What is being asked> Return an exact copy of the lines from the one holding "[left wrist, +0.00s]" to the end of the data, including both the starting and final lines. Leave the pictures out.

***

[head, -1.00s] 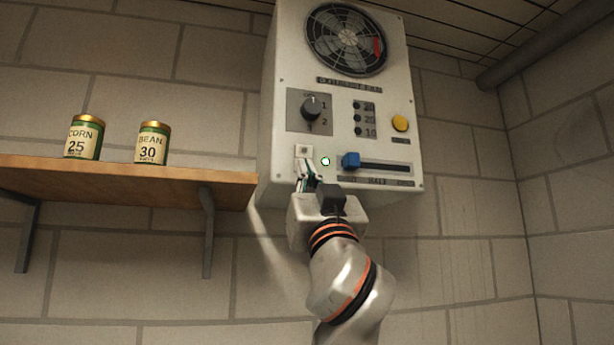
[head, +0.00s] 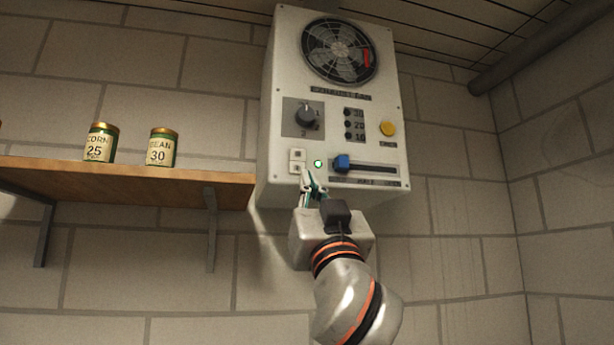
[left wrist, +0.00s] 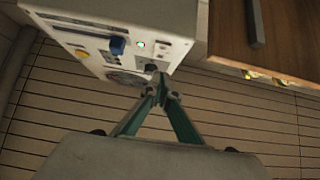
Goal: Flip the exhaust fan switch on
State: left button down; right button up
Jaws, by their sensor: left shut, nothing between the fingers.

***

Task output>
[left wrist, +0.00s] 
Goal: Flip the exhaust fan switch on
State: left button down; right button up
Jaws, by their sensor: left shut, nothing between the fingers.

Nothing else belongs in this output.